→ DATA PROVIDED
==================================================
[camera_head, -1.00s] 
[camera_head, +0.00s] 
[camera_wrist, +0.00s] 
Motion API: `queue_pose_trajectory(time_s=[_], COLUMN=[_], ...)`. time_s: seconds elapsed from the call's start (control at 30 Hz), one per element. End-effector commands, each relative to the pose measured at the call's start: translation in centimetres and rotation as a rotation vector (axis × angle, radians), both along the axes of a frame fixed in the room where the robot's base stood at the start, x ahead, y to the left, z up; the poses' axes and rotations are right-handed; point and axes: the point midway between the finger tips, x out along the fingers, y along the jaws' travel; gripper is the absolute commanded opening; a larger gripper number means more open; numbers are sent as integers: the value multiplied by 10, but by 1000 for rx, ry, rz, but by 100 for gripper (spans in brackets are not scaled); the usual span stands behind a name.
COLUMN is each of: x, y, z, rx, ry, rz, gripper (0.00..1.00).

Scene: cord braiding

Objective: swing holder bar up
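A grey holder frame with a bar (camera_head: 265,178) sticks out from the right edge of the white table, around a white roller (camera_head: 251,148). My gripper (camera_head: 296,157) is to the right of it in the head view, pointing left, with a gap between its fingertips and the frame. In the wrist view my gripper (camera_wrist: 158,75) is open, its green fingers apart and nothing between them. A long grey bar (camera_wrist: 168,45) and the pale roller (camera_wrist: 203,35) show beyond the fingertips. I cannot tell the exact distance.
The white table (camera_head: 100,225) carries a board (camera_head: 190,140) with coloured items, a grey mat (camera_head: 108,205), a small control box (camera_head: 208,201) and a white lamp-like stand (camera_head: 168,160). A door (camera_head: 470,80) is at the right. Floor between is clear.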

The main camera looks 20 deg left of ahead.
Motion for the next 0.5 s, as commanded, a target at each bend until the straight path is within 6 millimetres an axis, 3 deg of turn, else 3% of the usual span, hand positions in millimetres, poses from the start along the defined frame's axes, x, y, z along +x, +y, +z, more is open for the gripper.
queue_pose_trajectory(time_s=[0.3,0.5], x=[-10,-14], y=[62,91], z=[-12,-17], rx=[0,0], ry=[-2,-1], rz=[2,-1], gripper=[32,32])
==================================================
→ WHAT THE TASK REQUIRES
Reply with one number only, the count of lines above that hold the string "ahead".

→ EXERCISE OUTPUT
2